§ Given entries:
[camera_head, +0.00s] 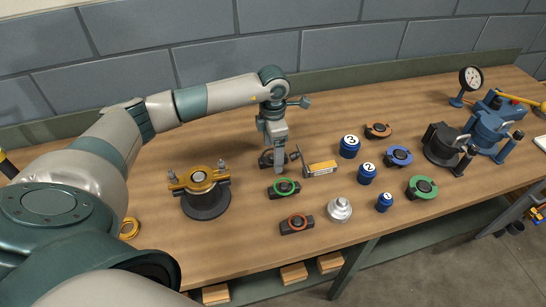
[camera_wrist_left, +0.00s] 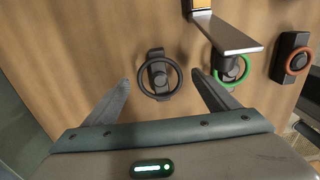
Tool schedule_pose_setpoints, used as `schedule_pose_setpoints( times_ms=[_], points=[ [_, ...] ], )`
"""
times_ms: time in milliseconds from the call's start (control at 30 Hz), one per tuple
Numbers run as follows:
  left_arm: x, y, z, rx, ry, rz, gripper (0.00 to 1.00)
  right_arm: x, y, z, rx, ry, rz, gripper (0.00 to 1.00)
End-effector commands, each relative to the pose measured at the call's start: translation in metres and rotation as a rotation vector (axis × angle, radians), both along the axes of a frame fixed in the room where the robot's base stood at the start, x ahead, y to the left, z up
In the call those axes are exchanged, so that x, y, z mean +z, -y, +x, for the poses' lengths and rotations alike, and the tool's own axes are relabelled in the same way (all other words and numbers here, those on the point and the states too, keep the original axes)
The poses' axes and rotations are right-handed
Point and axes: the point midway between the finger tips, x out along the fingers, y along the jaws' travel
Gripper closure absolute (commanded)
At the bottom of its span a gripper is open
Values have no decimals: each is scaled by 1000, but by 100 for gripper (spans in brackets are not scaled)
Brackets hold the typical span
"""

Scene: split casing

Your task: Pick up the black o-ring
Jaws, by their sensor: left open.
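The black o-ring (camera_wrist_left: 178,84) sits on a small dark holder (camera_wrist_left: 157,55) with a post in the left wrist view. My left gripper (camera_wrist_left: 161,80) is open and empty, with one finger to each side of the ring and apart from it in the picture. In the head view my left gripper (camera_head: 278,168) points down over that dark holder (camera_head: 265,157) and hides most of it and the ring. A green o-ring (camera_head: 283,187) and a red o-ring (camera_head: 297,222) sit on similar holders nearer the front. My right gripper is not in view.
A grey metal bracket with an orange-yellow block (camera_head: 320,168) stands close right of my left gripper. Blue numbered weights (camera_head: 349,147) stand further right. A gold casing on a dark base (camera_head: 205,204) stands to the left. Bare wood lies between them.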

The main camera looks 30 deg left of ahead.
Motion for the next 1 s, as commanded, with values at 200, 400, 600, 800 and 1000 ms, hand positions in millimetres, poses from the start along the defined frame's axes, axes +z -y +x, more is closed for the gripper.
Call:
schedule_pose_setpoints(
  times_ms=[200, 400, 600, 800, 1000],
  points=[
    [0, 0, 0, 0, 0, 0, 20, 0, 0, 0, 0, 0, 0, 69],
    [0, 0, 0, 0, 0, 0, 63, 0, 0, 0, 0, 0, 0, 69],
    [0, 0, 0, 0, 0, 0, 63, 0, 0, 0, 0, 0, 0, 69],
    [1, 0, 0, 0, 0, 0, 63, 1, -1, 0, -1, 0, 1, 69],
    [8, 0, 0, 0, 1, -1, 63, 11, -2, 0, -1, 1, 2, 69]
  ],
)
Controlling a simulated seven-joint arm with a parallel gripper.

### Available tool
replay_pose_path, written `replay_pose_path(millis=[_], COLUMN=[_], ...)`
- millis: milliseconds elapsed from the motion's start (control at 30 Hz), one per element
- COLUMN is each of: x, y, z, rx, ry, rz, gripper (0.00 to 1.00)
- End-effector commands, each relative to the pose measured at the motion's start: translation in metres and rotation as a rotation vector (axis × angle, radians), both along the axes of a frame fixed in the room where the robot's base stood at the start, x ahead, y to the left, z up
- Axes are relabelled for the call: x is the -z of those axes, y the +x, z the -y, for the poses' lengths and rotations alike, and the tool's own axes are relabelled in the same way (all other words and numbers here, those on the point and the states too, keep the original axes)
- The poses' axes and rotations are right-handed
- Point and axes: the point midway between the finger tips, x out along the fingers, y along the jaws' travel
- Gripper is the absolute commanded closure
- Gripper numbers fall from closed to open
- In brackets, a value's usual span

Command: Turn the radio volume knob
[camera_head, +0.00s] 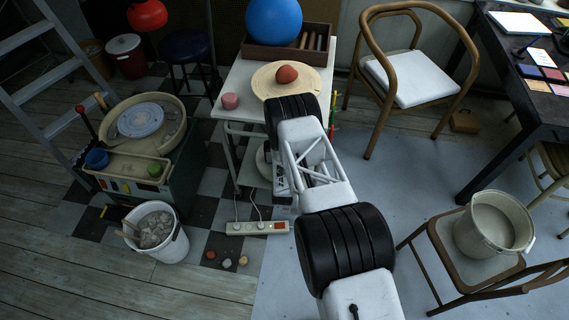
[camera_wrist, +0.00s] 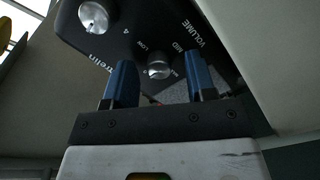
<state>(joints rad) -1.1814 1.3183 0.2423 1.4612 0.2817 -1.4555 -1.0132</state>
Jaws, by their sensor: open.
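The radio (camera_wrist: 140,35) shows in the wrist view as a dark panel with white lettering, tilted in the picture. Its small silver volume knob (camera_wrist: 158,70) sits near the word VOLUME. A larger silver knob (camera_wrist: 93,17) is at the upper left of the panel. My gripper (camera_wrist: 158,60) is open, with one blue finger on each side of the volume knob. Gaps show between the knob and both fingers; depth contact cannot be told. In the head view my arm covers the area by the white table, and I cannot make out the radio or the gripper clearly there.
A power strip (camera_head: 257,228) lies on the floor below. A wooden chair (camera_head: 408,85) stands to the right, and a pottery wheel (camera_head: 140,120) to the left.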

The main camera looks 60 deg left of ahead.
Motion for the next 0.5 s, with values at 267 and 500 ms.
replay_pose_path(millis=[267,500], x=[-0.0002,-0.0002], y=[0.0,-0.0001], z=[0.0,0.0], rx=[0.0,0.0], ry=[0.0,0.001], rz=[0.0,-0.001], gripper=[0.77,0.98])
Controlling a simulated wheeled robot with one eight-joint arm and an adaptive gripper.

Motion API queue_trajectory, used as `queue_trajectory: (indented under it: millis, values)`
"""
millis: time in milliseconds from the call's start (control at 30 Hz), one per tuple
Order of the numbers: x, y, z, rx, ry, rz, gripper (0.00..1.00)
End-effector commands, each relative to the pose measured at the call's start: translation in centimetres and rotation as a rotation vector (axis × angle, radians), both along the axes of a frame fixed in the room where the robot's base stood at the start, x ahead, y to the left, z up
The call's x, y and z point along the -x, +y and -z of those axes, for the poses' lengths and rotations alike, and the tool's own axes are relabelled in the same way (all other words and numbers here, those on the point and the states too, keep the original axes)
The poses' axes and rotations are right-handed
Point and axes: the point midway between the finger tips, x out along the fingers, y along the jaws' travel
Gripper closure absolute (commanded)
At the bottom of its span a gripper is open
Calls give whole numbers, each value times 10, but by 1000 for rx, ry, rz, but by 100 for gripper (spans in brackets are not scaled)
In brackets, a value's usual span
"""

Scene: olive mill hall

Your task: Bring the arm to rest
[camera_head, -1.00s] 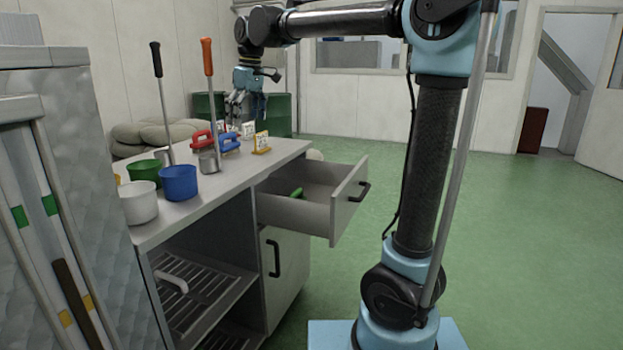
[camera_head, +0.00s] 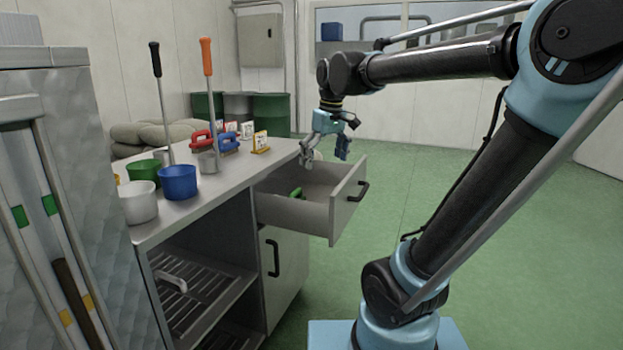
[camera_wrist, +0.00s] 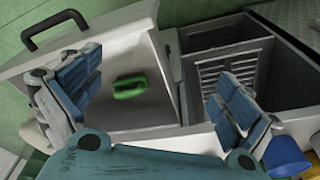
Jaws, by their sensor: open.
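My gripper (camera_head: 326,150) is open and empty. In the head view it hangs fingers down from my bent arm, over the back part of the open drawer (camera_head: 339,222). In the wrist view my gripper (camera_wrist: 160,100) has its two blue-padded fingers spread wide, with the drawer (camera_wrist: 50,72) behind them. A green-handled thing (camera_wrist: 129,86) lies in the drawer, seen between the fingers and apart from them. It also shows small in the head view (camera_head: 296,192).
The counter (camera_head: 225,190) carries a white pot (camera_head: 138,203), a blue pot (camera_head: 178,183), a green pot (camera_head: 144,170), red (camera_head: 201,138) and blue (camera_head: 229,142) handled brushes, and small signs. Two long-handled tools stand there. The green floor (camera_head: 470,190) to the right is open.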

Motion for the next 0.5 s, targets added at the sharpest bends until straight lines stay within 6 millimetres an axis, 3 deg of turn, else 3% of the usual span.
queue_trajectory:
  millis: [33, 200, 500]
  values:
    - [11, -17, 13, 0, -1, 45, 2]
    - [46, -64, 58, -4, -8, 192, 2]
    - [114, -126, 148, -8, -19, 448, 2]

§ Stated task: Give the number of lines above in which the word "simulated" occurs, with nothing else.

§ Solution to the problem: 2